• _Problem to work on_:
Reproduce verbatim the lines up to and including the one with "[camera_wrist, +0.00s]", starting from the first.

• _Given information_:
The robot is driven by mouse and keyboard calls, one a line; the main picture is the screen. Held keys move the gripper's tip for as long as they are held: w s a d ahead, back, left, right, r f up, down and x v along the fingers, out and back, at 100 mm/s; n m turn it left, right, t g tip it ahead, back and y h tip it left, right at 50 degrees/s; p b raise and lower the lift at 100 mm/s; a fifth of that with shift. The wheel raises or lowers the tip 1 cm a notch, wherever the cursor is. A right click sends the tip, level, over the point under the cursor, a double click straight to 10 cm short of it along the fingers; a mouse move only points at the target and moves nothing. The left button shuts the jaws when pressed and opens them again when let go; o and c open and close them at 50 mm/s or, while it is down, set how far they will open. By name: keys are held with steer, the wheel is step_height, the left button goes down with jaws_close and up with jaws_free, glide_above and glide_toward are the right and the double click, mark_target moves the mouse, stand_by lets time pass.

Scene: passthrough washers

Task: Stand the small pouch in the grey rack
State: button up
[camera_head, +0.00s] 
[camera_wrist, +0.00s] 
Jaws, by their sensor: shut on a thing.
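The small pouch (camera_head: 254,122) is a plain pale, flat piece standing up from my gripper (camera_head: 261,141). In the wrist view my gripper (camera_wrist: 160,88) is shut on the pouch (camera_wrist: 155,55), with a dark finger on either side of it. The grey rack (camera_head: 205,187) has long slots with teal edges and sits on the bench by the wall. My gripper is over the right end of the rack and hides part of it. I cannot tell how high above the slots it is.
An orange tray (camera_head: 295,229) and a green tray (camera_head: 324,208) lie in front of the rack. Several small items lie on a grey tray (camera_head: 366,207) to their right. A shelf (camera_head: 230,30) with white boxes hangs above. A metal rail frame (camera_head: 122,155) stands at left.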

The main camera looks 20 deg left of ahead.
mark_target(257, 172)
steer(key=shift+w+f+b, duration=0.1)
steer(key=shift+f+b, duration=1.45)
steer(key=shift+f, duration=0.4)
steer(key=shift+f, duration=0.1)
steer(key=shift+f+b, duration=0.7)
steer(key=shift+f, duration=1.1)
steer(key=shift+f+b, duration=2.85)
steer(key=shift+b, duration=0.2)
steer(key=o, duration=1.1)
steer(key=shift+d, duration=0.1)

• _Reply to the exercise_:
The robot is driven by mouse and keyboard calls, one a line; the main picture is the screen. Held keys move the gripper's tip for as long as they are held: w s a d ahead, back, left, right, r f up, down and x v along the fingers, out and back, at 100 mm/s; n m turn it left, right, t g tip it ahead, back and y h tip it left, right at 50 degrees/s; p b raise and lower the lift at 100 mm/s; a fifth of that with shift. The wheel raises or lowers the tip 1 cm a notch, wherever the cursor is. A right click sends the tip, level, over the point under the cursor, a double click straight to 10 cm short of it along the fingers; a mouse move only points at the target and moves nothing. The left button shuts the jaws when pressed and opens them again when let go; o and c open and close them at 50 mm/s or, while it is down, set how far they will open. By name: keys are held with steer, the wheel is step_height, the left button goes down with jaws_close and up with jaws_free, glide_above and glide_toward are the right and the double click, mark_target moves the mouse, stand_by lets time pass.

Scene: passthrough washers

Task: Stand the small pouch in the grey rack
State: button up
[camera_head, +0.00s] 
[camera_wrist, +0.00s] 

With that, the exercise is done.